Before you can buy shoes that fit, you need to measure your feet. Before you can shrink your carbon emissions, you need to measure your carbon footprint.
Your Carbon Footprint describes the annual amount of greenhouse gas emissions you produce, based on the energy you consume, whether you’re an individual, organization, business or country.
Greenhouse gas emissions are gases that retain heat energy in the atmosphere, preventing that energy from radiating into space. The primary greenhouse gas is carbon dioxide (CO2). Methane (CH4) and Nitrogen Oxide (N2O) are the next most significant. These gases are much less prevalent in the atmosphere than is CO2, but their molecular structure enables them to retain more heat than CO2. The global warming potential of these different greenhouse gases are standardized in tonnes (t) of CO2e (see below). For example, over the course of a century, one tonne of methane in the atmosphere will trap the same amount of heat as 25 tonnes of carbon dioxide. One tonne of CH4 is therefore calculated as: 25 t CO2e.
A carbon footprint is typically the sum of three different classes of emissions:
- Scope 1 Emissions: Emissions that come from using fuels under your direct control are considered Scope 1. They come, for example, from burning fossil fuels in vehicles, furnaces, and boilers. Scope 1 emissions can be calculated using fuel consumption data (natural gas bills, gas station receipts/company card tracking) and fuel emissions factors. These factors can be found on the EPA website or in Canada’s National Inventory Report. Scope 1 emissions are the most controllable, therefore are the first place you will look to shrink your carbon footprint.

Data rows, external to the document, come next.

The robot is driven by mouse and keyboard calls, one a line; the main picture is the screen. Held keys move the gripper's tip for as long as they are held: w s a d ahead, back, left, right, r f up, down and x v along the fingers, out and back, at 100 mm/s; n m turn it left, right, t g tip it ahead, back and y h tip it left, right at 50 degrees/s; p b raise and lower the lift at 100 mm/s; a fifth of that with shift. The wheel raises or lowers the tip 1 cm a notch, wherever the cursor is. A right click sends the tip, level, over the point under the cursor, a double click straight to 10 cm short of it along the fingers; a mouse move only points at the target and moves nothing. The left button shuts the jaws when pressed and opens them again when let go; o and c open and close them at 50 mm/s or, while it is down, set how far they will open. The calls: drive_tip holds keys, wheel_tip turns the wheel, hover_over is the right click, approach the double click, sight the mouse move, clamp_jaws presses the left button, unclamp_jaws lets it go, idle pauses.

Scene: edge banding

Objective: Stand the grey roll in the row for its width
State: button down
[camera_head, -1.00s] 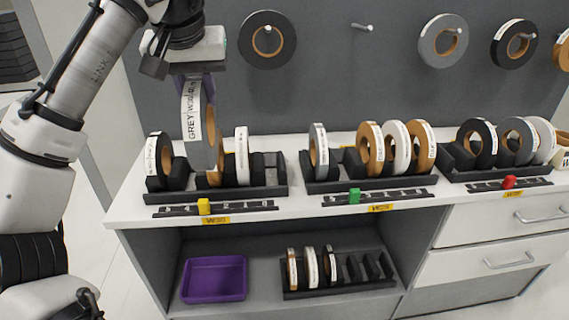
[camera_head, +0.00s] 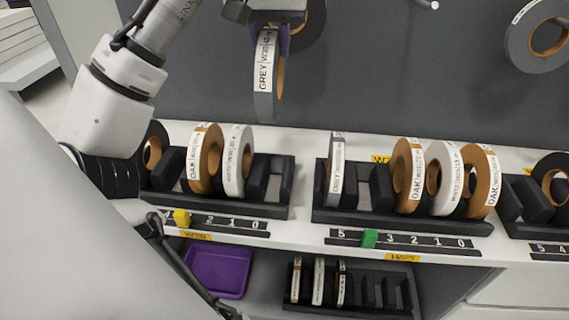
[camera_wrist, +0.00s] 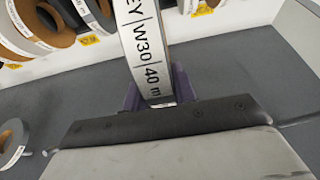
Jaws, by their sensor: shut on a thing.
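The white label reads GREY, W30, 40 m in the wrist view, where the roll (camera_wrist: 145,45) stands between the purple fingers (camera_wrist: 155,90). The left rack (camera_head: 225,205) holds a black, an oak and a white roll, with empty slots at its right. The middle rack (camera_head: 400,222) holds a grey-sided roll at its left end, then empty room, then oak, white and oak rolls. The yellow rack tags are too small to read surely.
A third rack (camera_head: 520,225) is cut off at the right. Number strips with a yellow slider (camera_head: 182,217) and a green slider (camera_head: 369,238) run along the counter front. A purple tray (camera_head: 218,270) and a smaller rack (camera_head: 350,307) sit below. A roll (camera_head: 538,38) hangs on the wall.

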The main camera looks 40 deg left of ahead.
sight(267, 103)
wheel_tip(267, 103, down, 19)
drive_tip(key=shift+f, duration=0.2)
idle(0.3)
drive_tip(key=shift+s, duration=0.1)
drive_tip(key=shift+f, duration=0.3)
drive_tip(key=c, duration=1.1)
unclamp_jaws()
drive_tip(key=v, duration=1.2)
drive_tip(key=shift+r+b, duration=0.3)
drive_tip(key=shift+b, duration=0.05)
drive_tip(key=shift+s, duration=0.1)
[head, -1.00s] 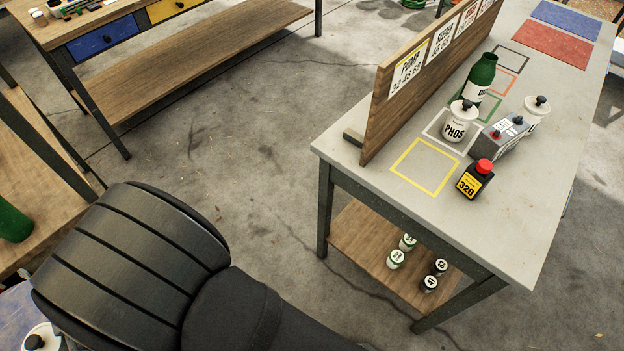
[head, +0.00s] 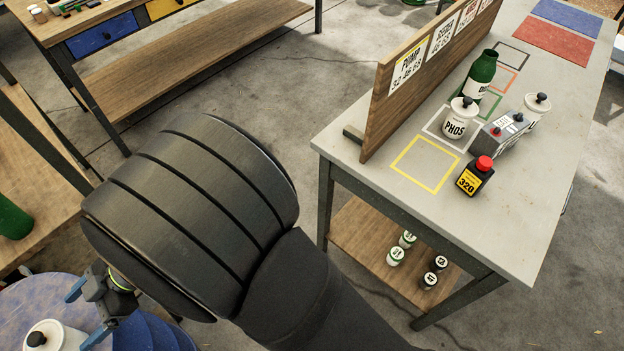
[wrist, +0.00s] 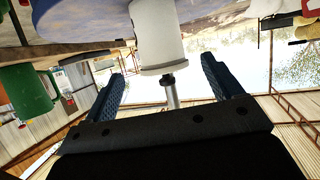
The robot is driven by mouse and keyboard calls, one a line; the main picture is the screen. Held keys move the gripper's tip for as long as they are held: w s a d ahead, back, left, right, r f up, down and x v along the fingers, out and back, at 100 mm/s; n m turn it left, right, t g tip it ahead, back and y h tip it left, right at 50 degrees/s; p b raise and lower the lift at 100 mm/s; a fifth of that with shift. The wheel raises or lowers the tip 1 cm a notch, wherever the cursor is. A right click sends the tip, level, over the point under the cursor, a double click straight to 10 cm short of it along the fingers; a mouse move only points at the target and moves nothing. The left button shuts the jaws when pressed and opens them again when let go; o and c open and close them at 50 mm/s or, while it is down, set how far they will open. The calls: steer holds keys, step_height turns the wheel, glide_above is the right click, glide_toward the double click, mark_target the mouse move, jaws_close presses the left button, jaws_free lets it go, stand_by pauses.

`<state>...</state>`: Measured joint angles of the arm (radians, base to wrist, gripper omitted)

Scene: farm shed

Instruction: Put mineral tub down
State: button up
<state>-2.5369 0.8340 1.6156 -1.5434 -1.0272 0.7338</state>
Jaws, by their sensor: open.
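A white tub (head: 58,341) with a black knob on its lid stands at the lower left of the head view, cut off by the frame edge. It rests on a round blue surface (head: 30,300). In the wrist view the tub (wrist: 157,38) appears upside down. My gripper (head: 86,312) is open beside the tub, its blue fingers apart. In the wrist view the fingertips (wrist: 162,70) lie on either side of the lid and knob, with gaps visible; contact does not show. No label on this tub is readable.
The grey bench (head: 520,215) at right holds a PHOS tub (head: 459,122), another white tub (head: 535,108), a green bottle (head: 481,75), a grey box (head: 503,133) and a black 320 bottle (head: 474,178). The yellow square (head: 425,164) is empty. A wooden sign board (head: 420,85) edges the bench.

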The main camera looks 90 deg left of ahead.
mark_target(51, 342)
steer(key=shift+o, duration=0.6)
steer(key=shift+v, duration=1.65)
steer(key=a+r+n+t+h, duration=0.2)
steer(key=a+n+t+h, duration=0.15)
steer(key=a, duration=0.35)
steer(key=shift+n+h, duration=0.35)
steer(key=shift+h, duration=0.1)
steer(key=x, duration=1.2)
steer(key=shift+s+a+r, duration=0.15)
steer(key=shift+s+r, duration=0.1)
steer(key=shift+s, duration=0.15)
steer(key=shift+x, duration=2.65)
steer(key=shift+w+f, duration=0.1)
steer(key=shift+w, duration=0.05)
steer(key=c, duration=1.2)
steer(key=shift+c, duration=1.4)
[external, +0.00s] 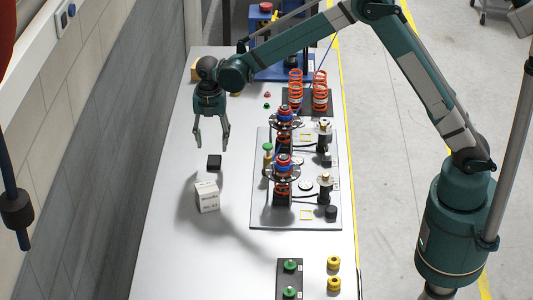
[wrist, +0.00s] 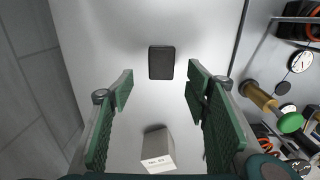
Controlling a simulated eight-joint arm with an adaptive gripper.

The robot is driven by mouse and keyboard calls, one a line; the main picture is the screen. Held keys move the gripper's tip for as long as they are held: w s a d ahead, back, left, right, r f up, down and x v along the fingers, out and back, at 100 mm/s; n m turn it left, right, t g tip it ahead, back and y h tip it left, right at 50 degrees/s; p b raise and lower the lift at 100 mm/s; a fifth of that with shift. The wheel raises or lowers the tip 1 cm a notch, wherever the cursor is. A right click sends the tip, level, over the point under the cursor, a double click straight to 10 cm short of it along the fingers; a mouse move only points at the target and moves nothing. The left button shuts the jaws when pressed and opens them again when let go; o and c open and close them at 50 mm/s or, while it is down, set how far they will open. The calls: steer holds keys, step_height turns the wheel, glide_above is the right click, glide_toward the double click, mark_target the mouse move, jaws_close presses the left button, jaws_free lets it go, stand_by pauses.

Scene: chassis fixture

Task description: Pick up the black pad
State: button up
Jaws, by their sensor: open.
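The black pad (external: 214,162) is a small dark block lying flat on the pale table, left of the chassis plate. In the wrist view the black pad (wrist: 161,62) lies just beyond the fingertips, roughly centred between them. My gripper (external: 212,148) points down above the table near the pad, with its fingers apart and nothing between them. Its two green-padded fingers also show in the wrist view (wrist: 160,78), open wide. The pad is fully in view and apart from the fingers.
A white labelled box (external: 207,196) stands just in front of the pad; it also shows in the wrist view (wrist: 157,150). The chassis plate (external: 258,218), with orange springs and a brass-and-green post (external: 267,156), is to the right. Table left of the pad is clear.

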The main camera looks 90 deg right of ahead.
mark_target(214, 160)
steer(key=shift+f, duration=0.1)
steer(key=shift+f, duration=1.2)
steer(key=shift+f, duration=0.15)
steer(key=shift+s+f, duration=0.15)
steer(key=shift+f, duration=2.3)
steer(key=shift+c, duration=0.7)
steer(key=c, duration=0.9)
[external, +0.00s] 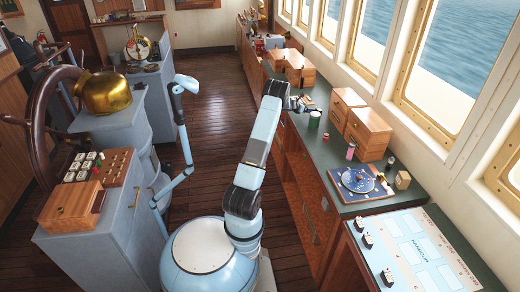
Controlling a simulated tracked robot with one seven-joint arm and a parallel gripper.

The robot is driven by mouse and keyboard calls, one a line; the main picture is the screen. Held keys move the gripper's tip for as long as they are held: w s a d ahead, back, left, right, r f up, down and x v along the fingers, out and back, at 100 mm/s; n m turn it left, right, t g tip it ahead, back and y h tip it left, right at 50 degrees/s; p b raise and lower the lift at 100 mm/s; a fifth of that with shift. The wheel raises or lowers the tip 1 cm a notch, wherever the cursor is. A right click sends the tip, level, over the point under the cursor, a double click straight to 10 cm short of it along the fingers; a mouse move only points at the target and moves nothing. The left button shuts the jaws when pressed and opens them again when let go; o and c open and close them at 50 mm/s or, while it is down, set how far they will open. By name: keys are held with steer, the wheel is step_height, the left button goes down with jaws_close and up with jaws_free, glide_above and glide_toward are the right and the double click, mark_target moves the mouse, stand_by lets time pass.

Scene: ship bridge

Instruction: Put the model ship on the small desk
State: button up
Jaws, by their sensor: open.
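My gripper (300,104) is at the end of my raised blue arm, over the green-topped counter (322,160) along the windows. I cannot pick out a model ship for sure in this view; small dark shapes by my gripper are too small to name. I cannot tell for sure which surface is the small desk.
A sloped panel (412,252) is at front right. A ship's wheel (38,125) and grey consoles line the left. The plank floor (215,90) between is clear.

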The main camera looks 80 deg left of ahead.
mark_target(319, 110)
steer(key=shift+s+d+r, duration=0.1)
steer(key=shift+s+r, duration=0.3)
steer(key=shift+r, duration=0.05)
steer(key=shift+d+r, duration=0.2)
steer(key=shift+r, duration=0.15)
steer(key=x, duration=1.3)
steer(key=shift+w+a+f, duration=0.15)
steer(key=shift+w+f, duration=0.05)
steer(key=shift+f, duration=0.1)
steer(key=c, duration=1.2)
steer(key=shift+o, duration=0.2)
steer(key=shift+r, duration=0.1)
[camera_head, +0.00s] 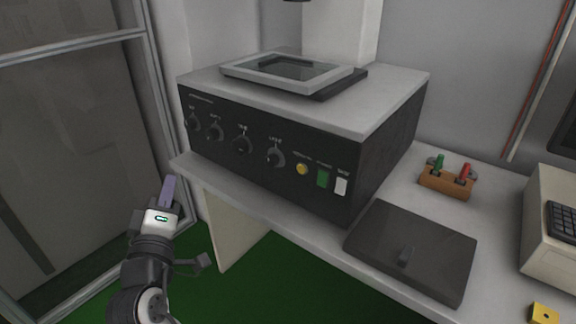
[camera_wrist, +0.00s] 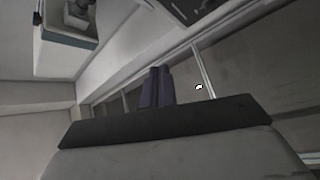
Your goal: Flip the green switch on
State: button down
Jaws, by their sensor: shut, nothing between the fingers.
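My gripper (camera_head: 168,190) is at the lower left in the head view, in front of the bench edge and well left of the switch. Its purple fingers point up and are shut with nothing between them. They also show in the wrist view (camera_wrist: 156,88), where the green switch is not seen.
Several black knobs (camera_head: 243,144) line the panel's left side. A dark flat box (camera_head: 411,249) lies on the bench right of the machine. Behind it is a wooden block (camera_head: 446,184) with a green and a red piece. A framed glass panel (camera_head: 75,130) stands at left.

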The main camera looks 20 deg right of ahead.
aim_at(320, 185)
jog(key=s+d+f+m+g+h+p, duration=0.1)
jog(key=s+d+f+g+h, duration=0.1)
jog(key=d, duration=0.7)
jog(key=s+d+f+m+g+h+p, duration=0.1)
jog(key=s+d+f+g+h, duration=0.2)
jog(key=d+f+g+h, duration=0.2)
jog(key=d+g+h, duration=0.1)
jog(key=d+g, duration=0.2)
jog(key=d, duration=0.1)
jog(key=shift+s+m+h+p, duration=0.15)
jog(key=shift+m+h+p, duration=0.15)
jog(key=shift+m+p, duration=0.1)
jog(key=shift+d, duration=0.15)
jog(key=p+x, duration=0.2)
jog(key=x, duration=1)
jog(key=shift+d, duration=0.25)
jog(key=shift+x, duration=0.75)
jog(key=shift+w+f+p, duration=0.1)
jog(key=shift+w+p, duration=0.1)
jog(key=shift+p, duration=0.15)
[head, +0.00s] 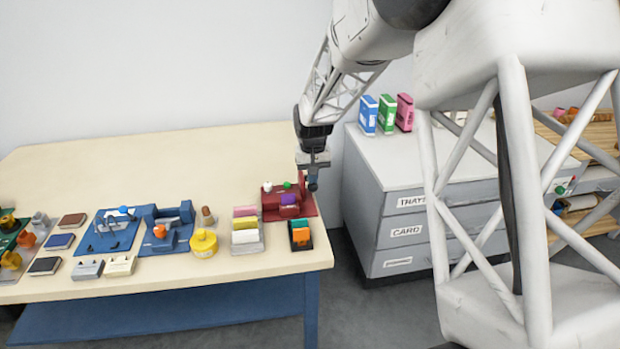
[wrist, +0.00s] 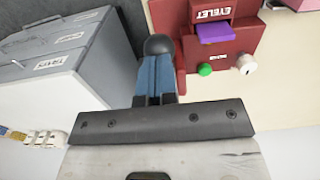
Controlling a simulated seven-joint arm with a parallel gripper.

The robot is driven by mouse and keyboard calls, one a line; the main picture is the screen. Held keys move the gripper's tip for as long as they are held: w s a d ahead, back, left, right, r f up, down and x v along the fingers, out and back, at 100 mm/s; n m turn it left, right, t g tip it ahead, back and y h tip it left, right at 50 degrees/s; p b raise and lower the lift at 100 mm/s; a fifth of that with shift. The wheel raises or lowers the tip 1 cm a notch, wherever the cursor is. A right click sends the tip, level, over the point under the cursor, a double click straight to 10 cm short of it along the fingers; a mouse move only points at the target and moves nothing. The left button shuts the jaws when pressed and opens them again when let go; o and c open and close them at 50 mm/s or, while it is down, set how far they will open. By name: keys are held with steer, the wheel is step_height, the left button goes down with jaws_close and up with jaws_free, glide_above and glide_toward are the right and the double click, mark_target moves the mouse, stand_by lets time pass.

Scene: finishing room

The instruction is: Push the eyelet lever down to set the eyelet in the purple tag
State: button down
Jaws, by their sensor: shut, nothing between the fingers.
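The red eyelet press (head: 307,208) stands at the right end of the table; the wrist view shows its EYELET label and red body (wrist: 240,45). The purple tag (wrist: 214,32) sits in the slot of the press and shows small in the head view (head: 288,199). A dark ball knob (wrist: 158,45), apparently the lever's end, is at the right side of the press. My gripper (wrist: 156,64) is shut and empty, its blue fingers right at the knob. Whether they touch it I cannot tell. In the head view my gripper (head: 313,174) is above the press's right side.
The press also has a green button (wrist: 205,69) and a white knob (wrist: 246,64). A grey drawer cabinet (head: 400,235) stands close to the right. The back of the table is clear.

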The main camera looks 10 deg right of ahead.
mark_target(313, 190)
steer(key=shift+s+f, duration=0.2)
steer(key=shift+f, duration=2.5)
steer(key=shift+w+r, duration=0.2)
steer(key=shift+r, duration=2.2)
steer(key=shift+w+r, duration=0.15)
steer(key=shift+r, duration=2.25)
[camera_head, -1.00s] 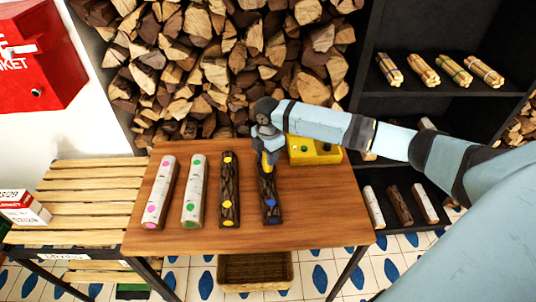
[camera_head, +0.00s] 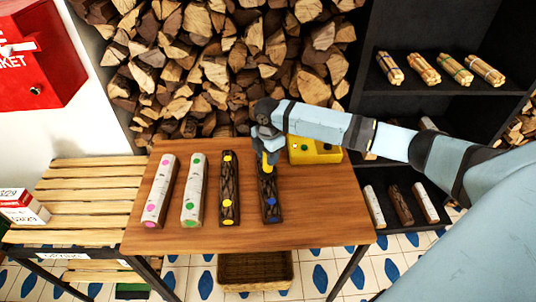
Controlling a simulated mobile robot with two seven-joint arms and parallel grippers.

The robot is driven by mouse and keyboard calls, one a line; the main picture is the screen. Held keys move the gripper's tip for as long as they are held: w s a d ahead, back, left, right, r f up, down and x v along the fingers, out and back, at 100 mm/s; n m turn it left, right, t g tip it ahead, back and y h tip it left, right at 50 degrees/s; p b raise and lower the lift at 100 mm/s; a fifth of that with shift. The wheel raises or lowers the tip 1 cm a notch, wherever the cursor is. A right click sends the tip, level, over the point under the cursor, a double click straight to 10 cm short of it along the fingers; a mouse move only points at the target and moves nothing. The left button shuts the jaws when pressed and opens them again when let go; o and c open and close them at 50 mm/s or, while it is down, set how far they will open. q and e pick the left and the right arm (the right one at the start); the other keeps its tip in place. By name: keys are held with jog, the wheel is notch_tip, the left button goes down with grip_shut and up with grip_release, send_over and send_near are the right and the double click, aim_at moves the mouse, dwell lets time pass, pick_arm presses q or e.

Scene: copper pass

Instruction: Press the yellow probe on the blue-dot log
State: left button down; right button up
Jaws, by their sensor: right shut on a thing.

- Scope 2 Emissions: Emissions that come from using energy produced by someone else are considered Scope 2. For example, a coal power plant will produce emissions as a by-product of generating electricity. The emissions are produced at the plant, but you use the electricity at your home or business. For most, Scope 2 emissions come only from using electricity but can also come with purchased heat or steam. Scope 2 emissions are calculated using electricity consumption data from utility bills and region-specific emissions factors, which can be found on the EPA website or in Canada’s National Inventory Report.
- Scope 3 Emissions: Emissions that are embodied in the products and services you purchase from others, are considered Scope 3. These include emissions from products in a supply chain as well as emissions associated with employee commuting, air, train or bus travel. Scope 3 emissions are much harder to calculate. A detailed analysis is required at each step, working in conjunction with suppliers to determine specific emissions factors in their products. For some Scope 3 emissions, such as commuting or travel, there may be standard emissions factors you can use. More detail on Scope 3 emissions can be found in the GHG Protocol’s Scope 3 guidance.
You will most likely measure your carbon footprint with Scope 1 & 2 emissions. Where standard factors are available, such as for travel, you can also measure Scope 3 emissions. However, Scope 1 and Scope 2 emissions are the most controllable. It is with these, that you will most easily understand the size of your carbon footprint. Once you understand your carbon footprint, it is easiest to shrink it by reducing your Scope 1 and 2 emissions.